Become a Governor

Why should I be a governor?

If you care about the education children receive, you can make an important contribution to your local community by becoming a school governor.

CLICK: Hear Governors' stories - why they took the job!


Are you interested in becoming a Parent Governor at Clapton Girls’ Academy?

This is your chance to play an important part in the life of your daughter’s education and make a contribution for the benefit of all the students.

Nominations are invited to fill the vacancy for Parent Governor on the Clapton Girls’ Academy governing body. Parent Governors are elected for a term of four years and general expectations and responsibilities are outlined in the nomination paper - scroll down to download.

It is important that parents who agree to be nominated for election as a Parent Governor are aware of the significant amount of time that they will need to commit as a governor and are confident that they can meet this commitment.

The Clapton Girls’ Academy governing body are interested in receiving nominations from parents/carers who have skills, expertise and experience to bring to the position of parent governor.
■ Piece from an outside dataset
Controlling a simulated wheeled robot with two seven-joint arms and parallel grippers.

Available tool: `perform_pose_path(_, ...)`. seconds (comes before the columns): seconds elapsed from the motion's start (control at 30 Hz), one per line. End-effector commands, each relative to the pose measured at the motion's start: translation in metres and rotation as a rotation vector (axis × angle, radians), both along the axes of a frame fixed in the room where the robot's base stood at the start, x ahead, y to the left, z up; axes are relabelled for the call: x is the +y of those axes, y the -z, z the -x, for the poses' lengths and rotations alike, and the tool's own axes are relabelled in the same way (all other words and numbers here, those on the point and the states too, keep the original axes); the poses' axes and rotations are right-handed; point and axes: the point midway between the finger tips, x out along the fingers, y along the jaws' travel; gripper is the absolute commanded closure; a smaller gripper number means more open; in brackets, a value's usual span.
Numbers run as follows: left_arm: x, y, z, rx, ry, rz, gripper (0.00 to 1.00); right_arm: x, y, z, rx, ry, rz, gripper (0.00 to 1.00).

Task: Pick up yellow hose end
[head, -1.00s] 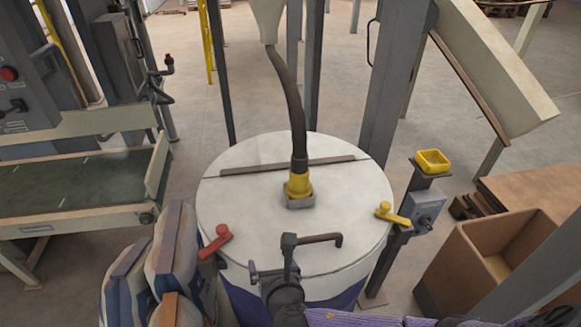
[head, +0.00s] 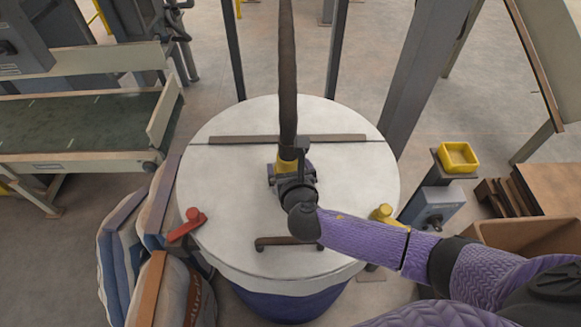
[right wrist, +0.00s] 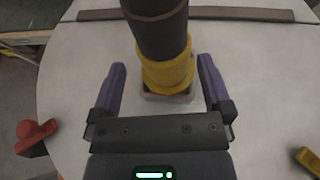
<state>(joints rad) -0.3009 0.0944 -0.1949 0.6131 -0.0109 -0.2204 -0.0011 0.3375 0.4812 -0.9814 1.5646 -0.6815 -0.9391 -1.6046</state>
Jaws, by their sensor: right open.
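The yellow hose end (head: 287,155) is at the bottom of a dark hose (head: 287,80) and stands on the white round lid (head: 235,235). In the head view my right gripper (head: 291,170) is over it and hides most of it. In the right wrist view the yellow hose end (right wrist: 167,73) sits upright in a grey square fitting (right wrist: 170,98). My right gripper's two purple fingers (right wrist: 163,82) are open, one on each side of it, with gaps showing. My left gripper is not in view.
A red lever (head: 188,222) and a yellow lever (head: 384,214) sit at the lid's edges. A dark bent handle (head: 285,241) lies on the lid's near side. Striped sacks (head: 125,245) stand at left. A yellow tray (head: 457,156) is on a post at right.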

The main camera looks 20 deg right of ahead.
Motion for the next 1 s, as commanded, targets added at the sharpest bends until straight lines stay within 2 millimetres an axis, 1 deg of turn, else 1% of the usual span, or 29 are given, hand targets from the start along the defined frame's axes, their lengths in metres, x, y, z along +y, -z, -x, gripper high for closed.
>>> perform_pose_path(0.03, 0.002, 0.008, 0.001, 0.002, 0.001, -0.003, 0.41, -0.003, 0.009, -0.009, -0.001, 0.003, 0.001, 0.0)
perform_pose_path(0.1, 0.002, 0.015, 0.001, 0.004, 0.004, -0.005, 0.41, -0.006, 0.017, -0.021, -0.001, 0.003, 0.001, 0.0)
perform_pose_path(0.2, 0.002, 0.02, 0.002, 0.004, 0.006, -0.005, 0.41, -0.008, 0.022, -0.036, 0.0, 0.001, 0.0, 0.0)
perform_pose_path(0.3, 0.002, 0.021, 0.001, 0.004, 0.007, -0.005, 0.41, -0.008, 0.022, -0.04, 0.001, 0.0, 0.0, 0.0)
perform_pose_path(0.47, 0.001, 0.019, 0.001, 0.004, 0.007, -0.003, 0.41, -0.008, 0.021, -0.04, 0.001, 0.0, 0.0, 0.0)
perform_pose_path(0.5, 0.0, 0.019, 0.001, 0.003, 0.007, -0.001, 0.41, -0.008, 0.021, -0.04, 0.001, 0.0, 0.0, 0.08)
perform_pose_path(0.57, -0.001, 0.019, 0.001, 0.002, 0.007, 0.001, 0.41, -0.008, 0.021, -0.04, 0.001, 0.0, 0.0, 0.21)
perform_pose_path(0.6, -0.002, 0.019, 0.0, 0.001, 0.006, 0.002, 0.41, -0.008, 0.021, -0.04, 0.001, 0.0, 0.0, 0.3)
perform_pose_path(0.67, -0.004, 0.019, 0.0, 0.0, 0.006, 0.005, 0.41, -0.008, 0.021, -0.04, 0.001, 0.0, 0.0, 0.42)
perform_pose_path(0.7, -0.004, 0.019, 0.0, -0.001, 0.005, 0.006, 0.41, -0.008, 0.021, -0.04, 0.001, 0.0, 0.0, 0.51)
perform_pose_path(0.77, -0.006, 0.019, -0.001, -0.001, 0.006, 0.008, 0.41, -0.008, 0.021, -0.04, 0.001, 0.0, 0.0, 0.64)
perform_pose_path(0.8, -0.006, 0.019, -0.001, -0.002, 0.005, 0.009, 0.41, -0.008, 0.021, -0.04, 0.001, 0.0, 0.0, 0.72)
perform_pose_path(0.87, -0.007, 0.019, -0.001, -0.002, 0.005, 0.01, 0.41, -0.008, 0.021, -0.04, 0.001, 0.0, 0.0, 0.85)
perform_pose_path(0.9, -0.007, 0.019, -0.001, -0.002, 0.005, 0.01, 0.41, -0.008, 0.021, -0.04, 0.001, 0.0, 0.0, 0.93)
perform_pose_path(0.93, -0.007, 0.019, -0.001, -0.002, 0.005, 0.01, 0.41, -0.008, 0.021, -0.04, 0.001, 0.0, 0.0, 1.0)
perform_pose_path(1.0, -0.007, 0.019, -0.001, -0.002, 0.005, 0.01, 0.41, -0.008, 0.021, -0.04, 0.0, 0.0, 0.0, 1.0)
We are seeking those with skills or experience in the fields of: education, legal services, human resources, public and private sector management, accountancy, IT services and also those with knowledge of the local community.

We believe that it is in the academy’s best interests to ensure that the talents and skills available throughout the community can be considered when positions are available on the governing body. To this end we are committed to achieving a governing body which broadly reflects the composition of the Hackney and Clapton community.
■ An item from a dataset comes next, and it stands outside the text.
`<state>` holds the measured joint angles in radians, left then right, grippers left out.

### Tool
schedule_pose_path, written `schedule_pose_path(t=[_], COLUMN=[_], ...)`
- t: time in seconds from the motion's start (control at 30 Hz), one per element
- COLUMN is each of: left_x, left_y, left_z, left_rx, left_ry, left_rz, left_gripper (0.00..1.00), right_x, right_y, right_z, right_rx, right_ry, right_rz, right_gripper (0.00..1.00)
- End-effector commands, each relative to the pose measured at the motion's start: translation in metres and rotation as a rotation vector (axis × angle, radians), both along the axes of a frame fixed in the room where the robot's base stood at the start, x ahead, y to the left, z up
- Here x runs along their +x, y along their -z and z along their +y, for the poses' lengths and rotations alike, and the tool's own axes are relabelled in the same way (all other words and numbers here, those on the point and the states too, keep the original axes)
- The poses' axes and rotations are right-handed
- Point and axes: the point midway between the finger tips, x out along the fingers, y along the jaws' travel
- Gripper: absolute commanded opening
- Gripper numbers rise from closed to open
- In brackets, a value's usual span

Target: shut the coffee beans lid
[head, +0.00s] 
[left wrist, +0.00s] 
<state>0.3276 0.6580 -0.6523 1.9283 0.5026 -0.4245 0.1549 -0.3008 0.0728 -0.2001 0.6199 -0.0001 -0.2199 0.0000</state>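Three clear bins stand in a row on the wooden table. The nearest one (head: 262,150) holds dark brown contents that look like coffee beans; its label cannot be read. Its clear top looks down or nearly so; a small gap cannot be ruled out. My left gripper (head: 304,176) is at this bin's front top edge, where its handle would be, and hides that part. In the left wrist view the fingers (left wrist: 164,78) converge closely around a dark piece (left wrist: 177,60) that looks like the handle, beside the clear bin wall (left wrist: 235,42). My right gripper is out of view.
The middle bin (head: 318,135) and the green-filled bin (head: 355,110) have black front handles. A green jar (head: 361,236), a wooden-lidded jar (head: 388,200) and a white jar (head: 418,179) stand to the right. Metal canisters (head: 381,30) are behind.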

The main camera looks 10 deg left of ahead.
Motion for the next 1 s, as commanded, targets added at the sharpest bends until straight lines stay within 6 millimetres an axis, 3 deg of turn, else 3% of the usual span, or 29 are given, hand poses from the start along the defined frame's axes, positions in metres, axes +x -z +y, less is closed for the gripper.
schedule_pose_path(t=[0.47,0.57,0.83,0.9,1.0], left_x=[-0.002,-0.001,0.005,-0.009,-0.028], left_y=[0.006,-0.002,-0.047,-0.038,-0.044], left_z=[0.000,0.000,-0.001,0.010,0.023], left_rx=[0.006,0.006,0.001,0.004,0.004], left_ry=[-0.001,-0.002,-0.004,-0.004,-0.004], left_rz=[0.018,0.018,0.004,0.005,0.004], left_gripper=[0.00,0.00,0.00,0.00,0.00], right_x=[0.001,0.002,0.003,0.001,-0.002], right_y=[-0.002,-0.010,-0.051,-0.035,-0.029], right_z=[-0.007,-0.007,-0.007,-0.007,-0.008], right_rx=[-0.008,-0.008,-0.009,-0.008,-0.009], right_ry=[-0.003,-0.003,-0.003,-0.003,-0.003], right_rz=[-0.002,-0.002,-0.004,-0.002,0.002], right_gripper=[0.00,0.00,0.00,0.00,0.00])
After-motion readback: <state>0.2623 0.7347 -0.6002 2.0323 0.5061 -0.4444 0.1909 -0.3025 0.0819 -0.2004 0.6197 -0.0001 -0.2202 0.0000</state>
We encourage and support applications from parents/carers from as wide a range as possible of ethnic, cultural and social backgrounds. 
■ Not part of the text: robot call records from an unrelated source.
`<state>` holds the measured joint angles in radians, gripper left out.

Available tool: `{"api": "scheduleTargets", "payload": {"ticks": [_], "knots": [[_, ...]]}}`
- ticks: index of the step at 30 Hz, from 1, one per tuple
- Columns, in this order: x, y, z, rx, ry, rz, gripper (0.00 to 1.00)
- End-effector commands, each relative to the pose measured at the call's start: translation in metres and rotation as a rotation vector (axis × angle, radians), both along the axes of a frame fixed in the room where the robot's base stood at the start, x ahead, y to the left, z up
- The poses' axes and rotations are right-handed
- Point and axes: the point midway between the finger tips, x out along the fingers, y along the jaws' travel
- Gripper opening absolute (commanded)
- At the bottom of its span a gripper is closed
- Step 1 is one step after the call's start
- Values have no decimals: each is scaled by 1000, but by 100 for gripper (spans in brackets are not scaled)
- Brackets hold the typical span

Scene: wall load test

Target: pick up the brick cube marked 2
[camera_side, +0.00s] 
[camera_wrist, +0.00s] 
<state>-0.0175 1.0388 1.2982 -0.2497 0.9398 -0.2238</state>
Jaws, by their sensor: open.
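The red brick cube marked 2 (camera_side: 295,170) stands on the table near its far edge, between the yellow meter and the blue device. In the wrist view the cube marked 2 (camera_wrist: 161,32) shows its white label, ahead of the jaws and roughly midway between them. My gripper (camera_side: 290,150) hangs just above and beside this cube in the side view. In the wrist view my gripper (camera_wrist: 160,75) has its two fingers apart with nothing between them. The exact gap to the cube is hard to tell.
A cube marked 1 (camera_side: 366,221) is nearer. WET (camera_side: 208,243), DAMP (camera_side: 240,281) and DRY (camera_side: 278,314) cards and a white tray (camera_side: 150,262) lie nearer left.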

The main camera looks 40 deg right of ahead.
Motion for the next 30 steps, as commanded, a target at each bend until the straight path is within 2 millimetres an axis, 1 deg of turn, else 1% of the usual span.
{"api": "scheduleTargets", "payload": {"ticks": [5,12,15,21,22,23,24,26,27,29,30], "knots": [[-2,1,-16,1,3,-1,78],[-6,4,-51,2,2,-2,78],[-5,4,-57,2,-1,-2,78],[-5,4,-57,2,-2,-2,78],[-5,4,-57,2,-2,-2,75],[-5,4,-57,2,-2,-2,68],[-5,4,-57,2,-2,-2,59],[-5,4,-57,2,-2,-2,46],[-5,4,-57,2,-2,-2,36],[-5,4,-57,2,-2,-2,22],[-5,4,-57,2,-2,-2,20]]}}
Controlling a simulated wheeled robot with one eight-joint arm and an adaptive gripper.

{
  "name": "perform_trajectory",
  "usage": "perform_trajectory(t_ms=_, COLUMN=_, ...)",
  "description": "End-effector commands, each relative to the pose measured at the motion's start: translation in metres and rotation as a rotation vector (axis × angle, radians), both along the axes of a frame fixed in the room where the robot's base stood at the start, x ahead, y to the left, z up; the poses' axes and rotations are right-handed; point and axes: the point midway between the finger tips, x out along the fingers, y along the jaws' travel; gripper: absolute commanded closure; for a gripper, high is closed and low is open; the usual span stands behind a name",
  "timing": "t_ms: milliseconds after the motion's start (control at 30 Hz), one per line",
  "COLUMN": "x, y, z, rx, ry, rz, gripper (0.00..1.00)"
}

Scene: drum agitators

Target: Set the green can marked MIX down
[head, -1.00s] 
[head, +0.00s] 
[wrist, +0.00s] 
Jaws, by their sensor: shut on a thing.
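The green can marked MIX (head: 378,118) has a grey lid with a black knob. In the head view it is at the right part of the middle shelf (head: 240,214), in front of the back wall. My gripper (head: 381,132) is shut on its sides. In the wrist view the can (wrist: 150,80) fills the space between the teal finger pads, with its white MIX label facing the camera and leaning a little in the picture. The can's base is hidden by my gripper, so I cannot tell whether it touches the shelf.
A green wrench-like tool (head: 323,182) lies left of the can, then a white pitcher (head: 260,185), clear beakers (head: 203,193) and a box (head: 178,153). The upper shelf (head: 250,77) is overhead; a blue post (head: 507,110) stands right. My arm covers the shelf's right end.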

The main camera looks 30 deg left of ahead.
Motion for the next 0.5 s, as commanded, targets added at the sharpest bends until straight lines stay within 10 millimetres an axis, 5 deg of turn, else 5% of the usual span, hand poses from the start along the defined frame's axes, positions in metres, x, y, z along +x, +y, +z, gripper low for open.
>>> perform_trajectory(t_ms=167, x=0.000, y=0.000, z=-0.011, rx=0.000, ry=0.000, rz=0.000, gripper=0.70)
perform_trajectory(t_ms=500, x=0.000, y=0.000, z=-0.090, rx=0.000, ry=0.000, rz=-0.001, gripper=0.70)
Who can be a School Governor?

ANYONE can be a governor - it just requires a commitment to children and some free time. Anyone who is eighteen or over, a legal resident of the UK and not disqualified under the School Governance Constitution (England) Regulations 2003 is eligible for the role. You do not need to be a parent or have any particular qualifications to become a governor. Enthusiasm and a desire to make a difference are the most important qualities a volunteer can have.

What does the governing body do?

Governing bodies are responsible for the strategic management of a school and will make decisions about a wide range of issues.

The core responsibilities involved are:

  • Ensuring accountability
  • Acting as a 'critical friend' to the Head Teacher
  • Monitoring and evaluating the school's progress
  • Budgetary allocation and control
  • Planning for the long term future of the school
  • Setting the school's aims and values
  • Appointing senior members of staff including the Head Teacher

The governing body is usually split in to a small number of committees, each responsible for one area such as finance or health and safety. These committees will meet separately from the main governing body to discuss relevant issues in more detail. Discussion is then fed back at a full governing body meeting.

What qualifications do you need to become a governor?

You don't have to be an expert in education to become a school governor. Every governing body will have some educational experts on it. You don't have to be an expert in education to have a valuable viewpoint about what's happening in your school. Your very different viewpoint can really help the school see differently and do things better. Simply by asking your school some key questions and listening to the responses, you can help your school improve its performance.

Anyone who is committed and interested in being a governor is qualified for the role. Business, management and academic qualifications are useful and educational experience is helpful. But the key qualifications for anyone considering the role of governor are interest and commitment.

Why should I become a governor?

Governors perform the most important voluntary role in education and a full and diverse governing body can be a source of enormous strength to a school. Volunteering as a governor is a great way to contribute to your local community, meet new people and improve the lives of local children. You will develop transferable skills and learn more about the education system whilst putting existing skills and experience to good use.


All new governors are recommended to attend sessions from the Hackney Learning Trust training programme and any academy training.

Click: Governor training modules offered by the National Governance Association

Finding time to be a governor

If you have a lot of time to spare, you can give a lot of time to the role of governor. But if you have very little free time, you can still be a governor. You just use your time differently. You can get training which will help you make a big difference as a governor - whether you have a little or a lot of time. Governors spend approximately 6-8 hours per month on the role. Allowing for participation in a sub-committee of the governing body, this will include 2-4 meetings per term and some preparatory reading. Governing body meetings are held in term time only.

Different kinds of governors

There are several different groups responsible for appointing governors, although once appointed all governors essentially perform the same role.

  • Community Governors are intended to represent the community served by the school and are appointed by the governing body itself. Authority Governors are appointed by the Local Authority of the school. Depending on the area, appointment of Authority Governors may be made on a political basis.
  • Parent Governors usually have children at the school and have been elected to join the governing body by the parent body. If it is not possible to fill a parent vacancy this way the governing body may appoint parents of children at other schools.
  • Staff Governors are elected on to the governing body by staff at the school.
  • Associate members are appointed in an advisory capacity by the governing body, but have no formal voting power.

Of course, a school can have many more specialist governor roles, such as Special Educational Needs (SEN) Governor or Child Protection Governor.